General Discussion
Related: Editorials & Other Articles, Issue Forums, Alliance Forums, Region ForumsLet's Go Back...to 1835
Make America great again! is the cry that rallied the mob, and the response was not going back! But what does going back or not really mean? Go back to when? More importantly go back to what and to whom?
Here are some powerful excerpts from speeches by Thaddeus Stevens from 1835 and running to 1866 that I believe have great relevance to the crisis we now face after recent events. Maybe the struggle is timeless.
Would advocacy for these causes as expressed by Stevens be welcome among Democrats today without rancor and dissension, without bitter disputes ad antagonisms? Where are the comparable advocates today for public education, for equality under the law, for the needs of working class people, and gender equality, in defense of the have-nots, the need for public programs to advance public health and well being? If advocacy for these causes is not welcome among Democrats, why is it not? If these causes are not to be championed boldly and unambiguously by Democrats, then by whom?
Enough from me. Here is Thaddeus Stevens.
If an elective Republic is to endure for any great length of time, every elector must have sufficient information, not only to accumulate wealth and take care of his pecuniary concerns, but to direct wisely the Legislatures, the ambassadors, and the Executive of the Nation for some part of all these things, some agency in approving or disapproving of them, falls to every freeman. If, then, the permanency of our Government depends upon such knowledge, it is the duty of Government to see that the means of information be diffused to every citizen. This is a sufficient answer to those who deem education a private and not a public duty who argue that they are willing to educate their own children, but not their neighbors children.

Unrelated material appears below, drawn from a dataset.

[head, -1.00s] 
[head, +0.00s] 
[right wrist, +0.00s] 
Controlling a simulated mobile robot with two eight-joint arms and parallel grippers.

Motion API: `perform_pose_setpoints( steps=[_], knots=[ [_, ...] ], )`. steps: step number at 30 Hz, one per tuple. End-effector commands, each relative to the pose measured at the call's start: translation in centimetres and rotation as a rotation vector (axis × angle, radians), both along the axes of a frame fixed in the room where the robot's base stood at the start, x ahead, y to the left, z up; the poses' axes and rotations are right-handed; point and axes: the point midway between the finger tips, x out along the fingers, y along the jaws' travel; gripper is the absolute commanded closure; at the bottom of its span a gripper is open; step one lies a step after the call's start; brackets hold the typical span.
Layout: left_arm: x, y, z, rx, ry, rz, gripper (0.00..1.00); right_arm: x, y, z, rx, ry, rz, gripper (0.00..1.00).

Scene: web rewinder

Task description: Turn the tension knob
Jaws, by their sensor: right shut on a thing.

Many complain of this tax (to fund public education) , not so much on account of its amount, as because it is for the benefit of others and not themselves. This is a mistake; it is for their own benefit, inasmuch as it perpetuates the Government and ensures the due administration of the laws under which they live, and by which their lives and property are protected. Why do they not urge the same objection against all other taxes? The industrious, thrifty, rich farmer, pays a heavy county tax to support criminal courts, build jails, and pay sheriffs and jail keepers, and yet probably he never has, and never will have, any direct personal use of either. He never gets the worth of his money by being tried for a crime before the court, allowed the privilege of the jail on conviction or receiving an equivalent from the sheriff or his hangman officers! He cheerfully pays the tax which is necessary to support and punish convicts, but loudly complains of that which goes to prevent his fellow being from becoming a criminal, and to obviate the necessity of those humiliating institutions.

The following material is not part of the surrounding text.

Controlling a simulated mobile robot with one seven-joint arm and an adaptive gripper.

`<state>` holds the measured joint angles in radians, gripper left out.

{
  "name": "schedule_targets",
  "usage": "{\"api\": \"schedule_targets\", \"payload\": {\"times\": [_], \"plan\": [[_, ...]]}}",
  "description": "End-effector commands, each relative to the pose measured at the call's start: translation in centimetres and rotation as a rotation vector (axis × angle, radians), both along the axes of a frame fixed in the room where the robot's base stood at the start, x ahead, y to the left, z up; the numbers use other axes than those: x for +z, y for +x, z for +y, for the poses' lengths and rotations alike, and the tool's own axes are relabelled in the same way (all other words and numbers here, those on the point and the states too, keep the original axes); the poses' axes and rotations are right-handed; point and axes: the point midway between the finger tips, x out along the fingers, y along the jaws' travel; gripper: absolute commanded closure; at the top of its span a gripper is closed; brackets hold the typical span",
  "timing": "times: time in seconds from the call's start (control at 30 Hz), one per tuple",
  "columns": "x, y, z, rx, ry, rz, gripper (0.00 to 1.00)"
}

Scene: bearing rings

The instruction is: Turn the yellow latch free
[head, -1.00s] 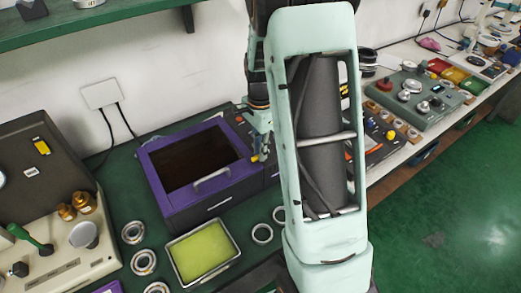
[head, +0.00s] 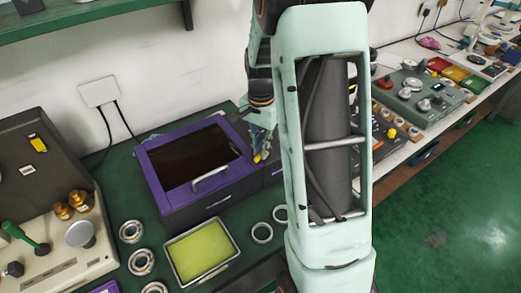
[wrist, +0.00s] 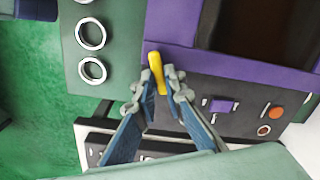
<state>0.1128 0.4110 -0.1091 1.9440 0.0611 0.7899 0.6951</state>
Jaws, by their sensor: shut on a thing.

This law is often objected to, because its benefits are shared by the children of the profligate spendthrift equally with those of the most industrious and economical habits. It ought to be remembered that the benefit is bestowed, not upon the erring parents, but the innocent children. Carry out this objection and you punish children for the crimes or misfortunes of their parents. You virtually establish castes and grades, founded on no merit of the particular generation, but on the demerits of their ancestors; an aristocracy of the most odious and insolent kind the aristocracy of wealth and pride.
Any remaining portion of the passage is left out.